The sin of power is to not only distort reality but to convince people that the false is true, and that what is happening is only an invention of enemies. Obviously, the Soviets and their friends in Czechoslovakia are by no means the only ones guilty of this sin, but in other places, especially in the West, it is possible yet for witnesses to reality to come forth and testify to the truth. In Czechoslovakia the whole field is pre-empted by the power itself.
Thus a great many people outside, and among them a great many artists, have felt a deep connection with Czechoslovakia – but precisely because there has been a fear in the West over many generations that the simple right to reply to power is a tenuous thing and is always on the verge of being snipped like a nerve. I have, myself, sat at dinner with a Czech writer and his family in his own home and looked out and seen police sitting in their cars down below, in effect warning my friend that our ‘meeting’ was being observed. I have seen reports in Czech newspapers that a certain writer had emigrated to the West and was no longer willing to live in his own country, when the very same man was sitting across a living-room coffee table from me. And I have also been lied about in America by both private and public liars, by the press and the government, but a road – sometimes merely a narrow path – always remained open before my mind, the belief that I might sensibly attempt to influence people to see what was real and so at least to resist the victory of untruth.
I know what it is to be denied the right to travel outside my country, having been denied my passport for some five years by our Department of State.
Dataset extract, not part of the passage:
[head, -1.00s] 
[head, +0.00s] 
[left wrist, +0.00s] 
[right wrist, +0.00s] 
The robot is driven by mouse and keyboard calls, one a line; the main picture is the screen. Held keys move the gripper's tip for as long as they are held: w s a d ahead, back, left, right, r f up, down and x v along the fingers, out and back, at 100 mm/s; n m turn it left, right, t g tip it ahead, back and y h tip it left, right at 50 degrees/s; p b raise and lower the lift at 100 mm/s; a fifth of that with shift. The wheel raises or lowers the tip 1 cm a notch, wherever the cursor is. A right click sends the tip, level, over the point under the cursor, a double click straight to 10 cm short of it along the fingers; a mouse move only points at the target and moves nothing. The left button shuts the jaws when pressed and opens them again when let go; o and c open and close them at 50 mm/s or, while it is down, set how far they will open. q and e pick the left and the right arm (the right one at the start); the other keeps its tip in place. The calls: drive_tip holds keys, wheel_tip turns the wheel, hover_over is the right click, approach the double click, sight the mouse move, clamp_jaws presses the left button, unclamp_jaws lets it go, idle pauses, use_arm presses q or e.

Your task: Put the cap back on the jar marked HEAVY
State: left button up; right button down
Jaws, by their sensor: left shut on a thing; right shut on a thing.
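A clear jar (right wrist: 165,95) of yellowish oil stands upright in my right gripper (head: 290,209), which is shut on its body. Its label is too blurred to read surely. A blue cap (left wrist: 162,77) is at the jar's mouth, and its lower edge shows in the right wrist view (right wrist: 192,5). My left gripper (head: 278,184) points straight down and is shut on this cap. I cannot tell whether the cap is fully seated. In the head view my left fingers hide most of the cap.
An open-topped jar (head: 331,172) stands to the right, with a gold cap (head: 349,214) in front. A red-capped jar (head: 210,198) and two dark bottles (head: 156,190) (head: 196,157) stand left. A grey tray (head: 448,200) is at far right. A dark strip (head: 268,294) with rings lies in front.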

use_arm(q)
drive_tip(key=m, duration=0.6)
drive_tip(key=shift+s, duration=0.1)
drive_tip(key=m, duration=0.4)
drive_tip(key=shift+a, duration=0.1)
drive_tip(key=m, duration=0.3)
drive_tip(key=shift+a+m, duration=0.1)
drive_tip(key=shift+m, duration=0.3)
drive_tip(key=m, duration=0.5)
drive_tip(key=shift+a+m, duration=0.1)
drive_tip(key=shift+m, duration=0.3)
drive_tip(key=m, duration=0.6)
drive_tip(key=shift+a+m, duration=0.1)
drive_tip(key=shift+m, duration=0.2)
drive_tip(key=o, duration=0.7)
And I know a little about the inviting temptation to simply get out at any cost, to quit my country in disgust and disillusion, as no small number of people did in the McCarthy 50s and as a long line of Czechs and Slovaks have in these recent years. I also know the empty feeling in the belly at the prospect of trying to learn another nation’s secret language, its gestures and body communications without which a writer is only half-seeing and half-hearing. More important, I know the conflict between recognising the indifference of the people and finally conceding that the salt has indeed lost its savour and that the only sensible attitude toward any people is cynicism.
So that those who have chosen to remain as writers on their native soil despite remorseless pressure to emigrate are, perhaps no less than their oppressors, rather strange and anachronistic figures in this time. After all, it is by no means a heroic epoch now; we in the West as well as in the East understand perfectly well that the political and military spheres – where ‘heroics’ were called for in the past – are now merely expressions of the unmerciful industrial-technological base. As for the very notion of patriotism, it falters before the perfectly obvious interdependence of the nations, as well as the universal prospect of mass obliteration by the atom bomb, the instrument which has doomed us, so to speak, to this lengthy peace between the great powers.
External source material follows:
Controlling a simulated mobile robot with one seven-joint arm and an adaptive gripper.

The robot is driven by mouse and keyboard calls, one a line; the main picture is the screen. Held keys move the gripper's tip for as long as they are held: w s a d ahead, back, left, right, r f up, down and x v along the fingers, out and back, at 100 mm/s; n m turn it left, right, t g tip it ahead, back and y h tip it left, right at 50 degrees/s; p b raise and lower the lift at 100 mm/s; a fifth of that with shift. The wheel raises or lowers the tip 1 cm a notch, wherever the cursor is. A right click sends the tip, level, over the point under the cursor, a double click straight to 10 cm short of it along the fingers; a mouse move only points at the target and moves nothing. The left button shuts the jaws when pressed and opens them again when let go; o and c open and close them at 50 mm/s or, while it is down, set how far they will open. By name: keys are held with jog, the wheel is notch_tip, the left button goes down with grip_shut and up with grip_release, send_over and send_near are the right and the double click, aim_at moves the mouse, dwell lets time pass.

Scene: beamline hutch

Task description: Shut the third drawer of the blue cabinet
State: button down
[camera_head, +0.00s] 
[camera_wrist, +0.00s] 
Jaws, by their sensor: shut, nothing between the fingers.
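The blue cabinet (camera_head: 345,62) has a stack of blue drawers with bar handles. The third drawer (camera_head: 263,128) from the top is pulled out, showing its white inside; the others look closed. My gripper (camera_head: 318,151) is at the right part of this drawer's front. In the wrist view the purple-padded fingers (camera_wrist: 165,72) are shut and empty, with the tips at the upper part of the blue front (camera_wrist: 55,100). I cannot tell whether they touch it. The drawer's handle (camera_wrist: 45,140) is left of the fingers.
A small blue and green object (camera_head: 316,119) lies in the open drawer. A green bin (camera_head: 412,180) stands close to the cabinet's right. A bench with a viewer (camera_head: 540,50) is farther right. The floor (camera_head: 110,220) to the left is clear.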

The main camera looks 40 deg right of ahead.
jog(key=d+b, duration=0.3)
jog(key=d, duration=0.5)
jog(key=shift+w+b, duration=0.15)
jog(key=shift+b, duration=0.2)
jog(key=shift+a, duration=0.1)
That a group of intellectuals should persist in creating a national literature on their own ground is out of tune with our adaptational proficiency which has flowed from these developments. It is hard anymore to remember whether one is living in Rome or New York, London or Strasbourg, so homogenised has western life become. The persistence of these people may be an inspiration to some but a nuisance to others, and not only inside the oppressing apparatus but in the West as well. For these so-called dissidents are apparently upholding values at a time when the first order of business would seem to be the accretion of capital for technological investment.
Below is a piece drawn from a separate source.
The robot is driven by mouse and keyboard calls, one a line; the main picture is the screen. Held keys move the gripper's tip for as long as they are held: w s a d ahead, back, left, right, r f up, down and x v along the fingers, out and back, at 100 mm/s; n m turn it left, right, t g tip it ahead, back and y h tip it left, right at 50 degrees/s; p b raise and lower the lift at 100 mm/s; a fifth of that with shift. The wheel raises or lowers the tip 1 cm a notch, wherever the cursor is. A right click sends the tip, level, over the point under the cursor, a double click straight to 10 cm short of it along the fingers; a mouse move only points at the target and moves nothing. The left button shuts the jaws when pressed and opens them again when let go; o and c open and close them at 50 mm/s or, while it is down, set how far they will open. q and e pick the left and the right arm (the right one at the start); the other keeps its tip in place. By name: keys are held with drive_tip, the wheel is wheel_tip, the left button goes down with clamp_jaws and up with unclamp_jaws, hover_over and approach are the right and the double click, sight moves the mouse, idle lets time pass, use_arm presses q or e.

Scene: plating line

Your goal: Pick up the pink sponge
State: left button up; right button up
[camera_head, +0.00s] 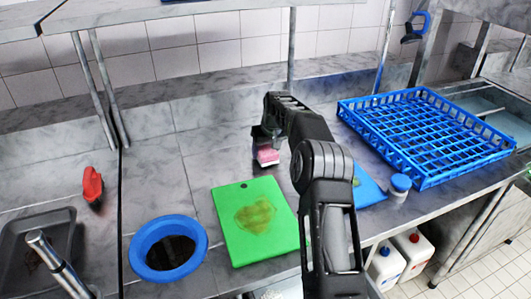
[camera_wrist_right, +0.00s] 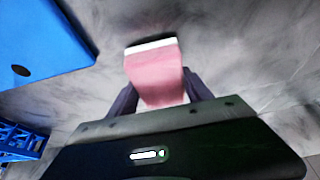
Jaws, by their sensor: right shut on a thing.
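The pink sponge (camera_head: 267,155) has a white layer along one side and is at the far part of the steel counter, behind the green board. In the right wrist view the sponge (camera_wrist_right: 157,75) sits between the two fingers of my right gripper (camera_wrist_right: 158,92), which is shut on it. In the head view my right gripper (camera_head: 265,140) reaches down over the sponge, and the arm hides part of the area. I cannot tell whether the sponge touches the counter. My left gripper is not in view.
A stained green board (camera_head: 230,232) lies in front of the sponge, with a blue bowl (camera_head: 140,262) to its left. A blue board (camera_head: 368,188), a blue-capped container (camera_head: 398,193) and a blue rack (camera_head: 415,177) are at right. A red object (camera_head: 92,186) lies far left.

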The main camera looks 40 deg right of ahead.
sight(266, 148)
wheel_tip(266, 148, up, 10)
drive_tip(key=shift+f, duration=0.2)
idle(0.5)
It need hardly be said that by no means everybody in the West is in favour of human rights, and western support for eastern dissidents has more hypocritical self-satisfaction in it than one wants to think too much about. Nevertheless, if one has learned anything at all in the past 40 or so years, it is that to struggle for these rights (and without them the accretion of capital is simply the construction of a more modern prison) one has to struggle for them wherever the need arises.
That this struggle also has to take place in socialist systems suggests to me that the fundamental procedure which is creating violations of these rights transcends social systems – a thought anathematic to Marxists but possibly true nevertheless. What may be in place now is precisely a need to erect a new capital structure, be it in Latin America or the Far East or underdeveloped parts of Europe, and just as in the 19th century in America and England it is a process which always breeds injustice and the flaunting of human spiritual demands because it essentially is the sweating of increasing amounts of production and wealth from a labour force surrounded, in effect, by police. The complaining or reforming voice in that era was not exactly encouraged in the United States or England; by corrupting the press and buying whole legislatures, capitalists effectively controlled their opposition, and the struggle of the trade union movement was often waged against firing rifles.
There is of course a difference now, many differences. At least they are supposed to be differences, particularly that the armed force is in the hands of a state calling itself socialist and progressive and scientific, no less pridefully than the 19th-century capitalisms boasted by their Christian ideology and their devotion to the human dimension of political life as announced by the American Bill of Rights and the French Revolution. But the real difference now is the incomparably deeper and more widespread conviction that man’s fate is not ‘realistically’ that of the regimented slave. It may be that despite everything, and totally unannounced and unheralded, a healthy scepticism toward the powerful has at last become second nature to the great mass of people almost everywhere. It may be that history, now, is on the side of those who hopelessly hope and cling to their native ground to claim it for their language and ideals.
The oddest request I ever heard in Czechoslovakia – or anywhere else – was to do what I could to help writers publish their works – but not in French, German or English, the normal desire of sequestered writers cut off from the outside. No, these Czech writers were desperate to see their works in Czech! Somehow this speaks of something far more profound than ‘dissidence’ or any political quantification. There is something like love in it, and in this sense it is a prophetic yearning and demand.